Arrêtés, spoliés, torturés, délaissés par le Pape,
les chevaliers de l’ordre du Temple sont livrés à eux-mêmes,
face au pouvoir royal qui n’a qu’un but :
détruire leur puissance pour s’emparer de leurs richesses.
Le processus des «aveux» était enclenché. Le roi, pour en tirer une légitimité au nom du peuple et pour impressionner le pape, convoqua à Tours les Etats Généraux de 1308 qui approuvèrent la condamnation de l'ordre. Les villes de Sens, Auxerre et Tonnerre y envoyèrent leurs députés. Ceux de Sens se montrèrent violemment hostiles aux templiers.

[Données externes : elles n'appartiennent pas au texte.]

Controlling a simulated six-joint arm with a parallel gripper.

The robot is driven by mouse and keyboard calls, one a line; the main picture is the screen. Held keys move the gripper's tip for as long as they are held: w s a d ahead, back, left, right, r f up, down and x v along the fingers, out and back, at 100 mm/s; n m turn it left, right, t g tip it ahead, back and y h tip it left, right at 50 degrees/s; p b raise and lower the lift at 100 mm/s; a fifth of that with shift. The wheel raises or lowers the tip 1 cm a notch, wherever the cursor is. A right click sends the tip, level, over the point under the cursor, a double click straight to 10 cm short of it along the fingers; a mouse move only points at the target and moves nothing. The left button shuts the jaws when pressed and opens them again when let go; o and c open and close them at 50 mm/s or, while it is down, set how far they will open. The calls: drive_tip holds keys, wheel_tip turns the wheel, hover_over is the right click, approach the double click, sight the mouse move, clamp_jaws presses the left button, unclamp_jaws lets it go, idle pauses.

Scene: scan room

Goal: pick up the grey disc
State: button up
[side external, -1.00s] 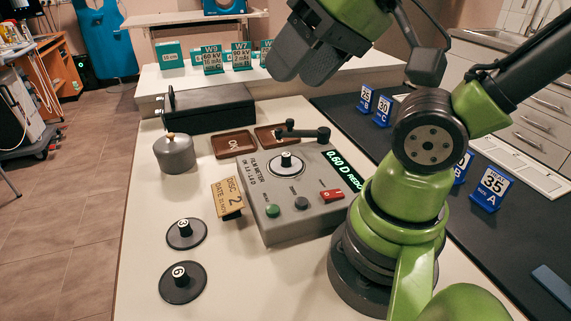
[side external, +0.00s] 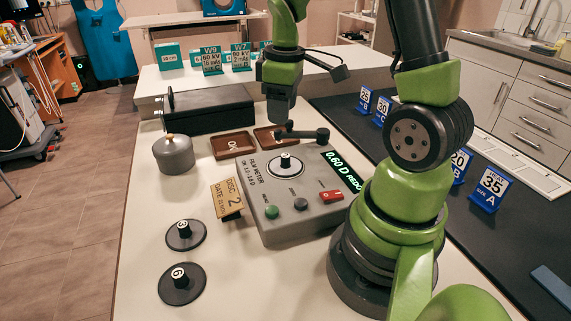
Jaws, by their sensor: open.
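A round grey disc (side external: 284,166) with a black knob and white top sits on top of the film meter (side external: 262,207). Two dark discs with knobs lie on the white table at the left: one marked 3 (side external: 193,243) and one marked G or 6 (side external: 190,294). My gripper (side external: 279,121) points down above the back of the meter, close to its black lever arm (side external: 306,134). It is open and empty, seen nearly edge-on, so the gap between its fingers is hidden. It is apart from the disc on the meter.
A grey lidded pot (side external: 174,156), a brown OK tray (side external: 233,146), a second brown tray (side external: 268,139) and a black box (side external: 209,110) stand around the meter.

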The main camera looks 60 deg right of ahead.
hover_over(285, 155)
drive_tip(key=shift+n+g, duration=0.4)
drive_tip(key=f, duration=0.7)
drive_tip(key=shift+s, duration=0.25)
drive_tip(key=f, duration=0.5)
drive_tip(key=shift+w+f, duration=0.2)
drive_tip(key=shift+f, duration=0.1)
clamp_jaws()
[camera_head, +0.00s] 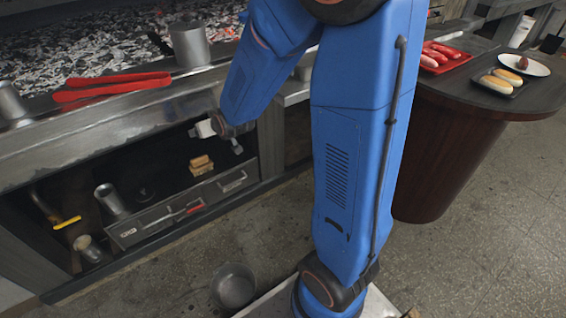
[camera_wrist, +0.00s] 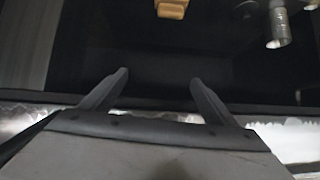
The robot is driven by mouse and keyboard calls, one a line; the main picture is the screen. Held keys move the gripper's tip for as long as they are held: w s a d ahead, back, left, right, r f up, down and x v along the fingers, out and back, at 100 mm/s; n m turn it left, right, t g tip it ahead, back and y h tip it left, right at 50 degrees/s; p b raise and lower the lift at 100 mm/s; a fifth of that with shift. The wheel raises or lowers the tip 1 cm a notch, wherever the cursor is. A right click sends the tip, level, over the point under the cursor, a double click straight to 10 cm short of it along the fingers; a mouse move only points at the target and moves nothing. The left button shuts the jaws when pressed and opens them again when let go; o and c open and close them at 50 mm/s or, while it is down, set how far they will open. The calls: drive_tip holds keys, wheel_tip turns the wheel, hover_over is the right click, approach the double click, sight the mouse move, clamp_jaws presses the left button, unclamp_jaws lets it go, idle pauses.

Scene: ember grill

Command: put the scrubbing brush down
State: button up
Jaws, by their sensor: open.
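A scrubbing brush, seen as a small wooden block (camera_head: 201,163), rests on the dark shelf under the grill, above the drawers. Part of a tan wooden block, likely the same brush, shows at the top edge of the wrist view (camera_wrist: 172,8). My gripper (camera_wrist: 158,80) is open and its fingers are apart with nothing between them. In the head view my gripper (camera_head: 219,139) is at the opening of the under-grill shelf, just above and to the right of the brush, and apart from it.
A drawer front (camera_head: 160,221) with handles lies below the shelf. A metal cylinder (camera_head: 111,200) stands at left. Red tongs (camera_head: 115,88) lie on the grill ledge near a metal cup (camera_head: 189,44). A grey bucket (camera_head: 234,285) stands on the floor. A dark round table (camera_head: 455,90) holds food at right.

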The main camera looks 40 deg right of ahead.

Mais le pouvoir royal, si royal fut-il, ne pouvait rien contre le pouvoir ecclésiastique. La première commission pontificale se tint le 12 novembre 1309 à Paris. Elle avait pour but de juger l'ordre du Temple en tant que personne morale et non les personnes physiques. Pour ce faire, elle envoya dès le 8 août une circulaire à tous les évêchés afin de faire venir les Templiers arrêtés pour qu’ils comparaissent devant elle. Pressé d’en finir, le roi de France fit nommer à l'archiépiscopat de Sens un archevêque qui lui était totalement dévoué, Philippe de Marigny, demi-frère d'Enguerrand de Marigny. Celui-ci envoya cinquante-quatre Templiers au bûcher le 12 mai 1310, suite à leurs aveux extorqués sous la torture.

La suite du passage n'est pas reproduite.